Olive oil, samin, or ghee - your choice.
Juice of two or three lemons.
Generous handfuls of cilantro and parsley, plus a pluck of mint leaves. Finely minced.

Soak the grain, lentils, and chickpeas separately overnight. Drain, and cook separately with water to cover for an hour or so. Turn off heat and let cool.

Fry the onions golden (add a pinch sugar if needed), remove to a plate. Fry the garlic and ginger in the same pan, remove to a plate. Now decant most of the onion plus all of the fried garlic and ginger to the blender and pulp them (this is where the vigorously thrashing man came into play, in the days before blenders). Do the same with the lentils. And the chickpeas.

Put the spices in the pan with the onion puree and fry fragrant. Add the meat and turn to coat and brown well (again, pinch of sugar if needed). Add the grain, lentils, chickpeas, plus water to cover if necessary. Simmer for an hour or more on low, stirring occasionally to prevent scorching. At this point the grains should be mushy enough that a wooden spoon held by a strong hand will break them apart; do so (this also is the work of male muscles). If some of the meat also breaks apart, excellent. The result should be a meaty porridge. Simmer a bit longer, then add the herbs to wilt, salt to taste, some fresh garam masala for aroma, and the lemon juice for tang. Garnish with the remaining fried onion and serve.

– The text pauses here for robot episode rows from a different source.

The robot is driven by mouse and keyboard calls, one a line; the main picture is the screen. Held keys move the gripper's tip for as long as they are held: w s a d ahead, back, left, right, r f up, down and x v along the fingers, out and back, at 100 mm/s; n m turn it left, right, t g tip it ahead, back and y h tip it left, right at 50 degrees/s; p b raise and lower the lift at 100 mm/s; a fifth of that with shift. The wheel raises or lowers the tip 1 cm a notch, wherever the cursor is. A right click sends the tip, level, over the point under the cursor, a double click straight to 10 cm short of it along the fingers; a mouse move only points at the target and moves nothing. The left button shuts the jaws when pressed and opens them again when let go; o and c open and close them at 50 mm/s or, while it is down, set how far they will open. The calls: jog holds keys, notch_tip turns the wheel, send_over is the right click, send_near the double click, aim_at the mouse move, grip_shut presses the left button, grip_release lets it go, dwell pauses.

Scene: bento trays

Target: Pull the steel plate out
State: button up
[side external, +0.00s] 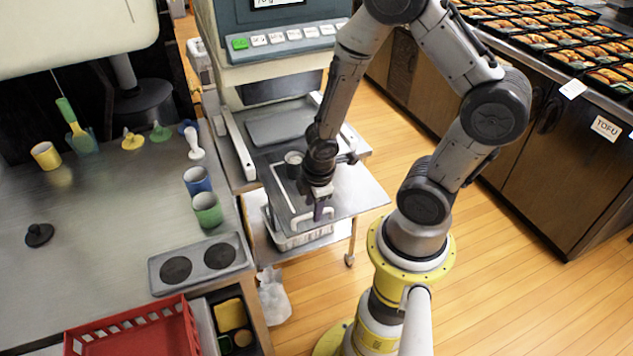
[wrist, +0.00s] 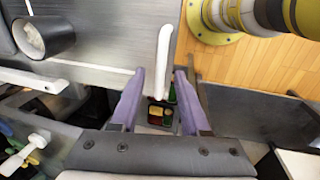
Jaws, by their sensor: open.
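The steel plate (side external: 352,192) is a flat grey sheet at the front of the machine in the side view. It fills the upper left of the wrist view (wrist: 110,42). A white bar handle (side external: 300,219) is at its front edge and shows in the wrist view (wrist: 163,45). My gripper (side external: 319,212) is over this edge, pointing down beside the handle. In the wrist view its purple fingers (wrist: 160,74) are open, and the handle's near end appears between the tips. I cannot tell whether they touch it.
A small metal cup (side external: 293,158) stands on the plate. A white basket (side external: 300,238) sits below. The left counter holds coloured cups (side external: 207,209) and a red crate (side external: 135,330).

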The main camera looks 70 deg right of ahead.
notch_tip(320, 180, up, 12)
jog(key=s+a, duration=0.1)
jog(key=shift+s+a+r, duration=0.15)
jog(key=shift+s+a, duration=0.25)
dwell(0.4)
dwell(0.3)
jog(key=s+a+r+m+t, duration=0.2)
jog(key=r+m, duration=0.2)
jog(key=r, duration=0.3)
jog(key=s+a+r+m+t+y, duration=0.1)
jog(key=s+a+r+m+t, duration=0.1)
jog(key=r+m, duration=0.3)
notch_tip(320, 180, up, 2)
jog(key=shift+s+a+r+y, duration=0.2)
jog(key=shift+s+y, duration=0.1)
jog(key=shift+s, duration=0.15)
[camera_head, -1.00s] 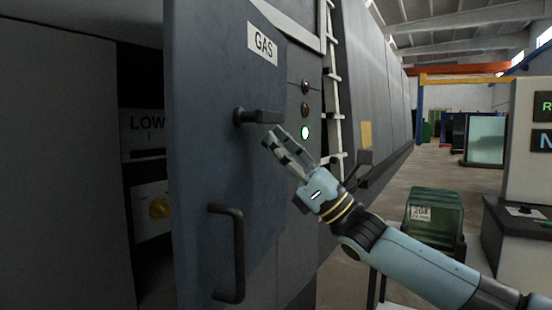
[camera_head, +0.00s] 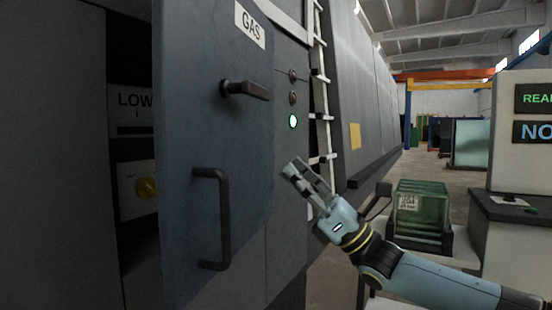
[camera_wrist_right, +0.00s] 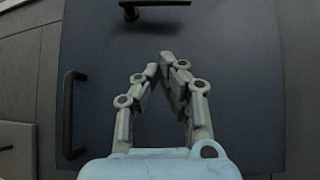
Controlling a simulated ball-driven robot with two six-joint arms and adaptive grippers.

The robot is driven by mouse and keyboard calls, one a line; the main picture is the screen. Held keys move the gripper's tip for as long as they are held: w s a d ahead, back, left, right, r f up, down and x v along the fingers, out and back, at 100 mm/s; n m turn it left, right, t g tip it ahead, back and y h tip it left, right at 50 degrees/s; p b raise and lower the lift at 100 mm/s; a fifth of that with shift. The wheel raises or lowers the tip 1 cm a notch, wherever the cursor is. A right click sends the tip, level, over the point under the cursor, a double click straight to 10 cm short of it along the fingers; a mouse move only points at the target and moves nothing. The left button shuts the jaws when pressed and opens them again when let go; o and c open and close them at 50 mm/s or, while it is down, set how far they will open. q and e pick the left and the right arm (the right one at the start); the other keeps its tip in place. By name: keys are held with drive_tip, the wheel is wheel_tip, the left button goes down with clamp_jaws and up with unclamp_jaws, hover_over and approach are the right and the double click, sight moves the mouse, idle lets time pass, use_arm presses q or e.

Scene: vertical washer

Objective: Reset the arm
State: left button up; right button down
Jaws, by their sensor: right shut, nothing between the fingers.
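My right gripper (camera_head: 299,174) is in front of the machine, to the right of the open grey-blue GAS door (camera_head: 200,140) in the head view. Its fingers are together and hold nothing. In the right wrist view the right gripper (camera_wrist_right: 160,65) points at the door panel (camera_wrist_right: 240,80), with the tips apart from the handles. The door has a lever handle (camera_head: 245,89) and a long pull handle (camera_head: 222,220); the gripper touches neither. My left gripper is not in view.
A lit green button (camera_head: 292,121) and a white ladder (camera_head: 320,80) are on the machine. A green glass case (camera_head: 421,208) stands to the right, near a console (camera_head: 515,215).

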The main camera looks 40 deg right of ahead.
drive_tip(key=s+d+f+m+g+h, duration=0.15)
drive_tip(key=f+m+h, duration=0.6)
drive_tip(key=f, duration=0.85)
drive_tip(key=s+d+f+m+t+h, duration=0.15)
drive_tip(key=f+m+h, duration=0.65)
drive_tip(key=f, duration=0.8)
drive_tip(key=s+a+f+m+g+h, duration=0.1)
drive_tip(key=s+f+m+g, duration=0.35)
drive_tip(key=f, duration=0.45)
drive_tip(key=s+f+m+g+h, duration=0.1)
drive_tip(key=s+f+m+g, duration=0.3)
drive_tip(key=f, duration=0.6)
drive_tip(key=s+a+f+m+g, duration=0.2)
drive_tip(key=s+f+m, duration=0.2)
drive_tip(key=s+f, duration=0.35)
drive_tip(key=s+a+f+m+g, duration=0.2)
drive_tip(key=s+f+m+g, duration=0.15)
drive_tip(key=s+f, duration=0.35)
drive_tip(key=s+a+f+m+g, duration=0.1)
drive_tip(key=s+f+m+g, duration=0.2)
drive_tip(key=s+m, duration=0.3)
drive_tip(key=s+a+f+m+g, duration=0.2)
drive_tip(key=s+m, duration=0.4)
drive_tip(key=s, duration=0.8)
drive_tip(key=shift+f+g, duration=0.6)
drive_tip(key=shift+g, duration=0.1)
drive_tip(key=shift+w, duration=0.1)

[UPDATE 06/13/08: I usually add a few tablespoons of minced green chili on top for my own pleasure. You may think twice about doing so.]

Note I:
In order to smoothen the mouth-feel or thicken the porridge, some corn-flour paste may be used. Add a few minutes before turning off the heat, at the same time as the herbs, and stir.

Note II:
If the grain is omitted, it will be a type of kichri. That isn't what you wanted.

Note: III:
This is also a great dish to come home to after a night of carousing. That may be at odds with the personal habits of most of the traditional consumers of this dish. Savour the frisson.

Note IV:
Our neighbors in Valkenswaard were a large yeti-woman and her shrimp of a husband. In their case, the man would've been useless as far as making haleem is concerned. But he knew his fish, and trimmed seafood with a master's hand. In retrospect it is a pity that she did not make haleem.

Note V:
The amount of cayenne given above is mostly hypothetical, seeing as Savage Kitten has not even half the taste for chilies as a normal person (meaning: me). So I do not cook much with cayenne, and add the heat later to what I myself will eat. She will hardly touch a chili, and only if it is a Jalapeňo - never a Serrano, D'Arbol, or Thai. Savage Kitten does not touch nimboo ka achar or am ka achar either - too hot, too bitter, too salty. What is wrong with that woman?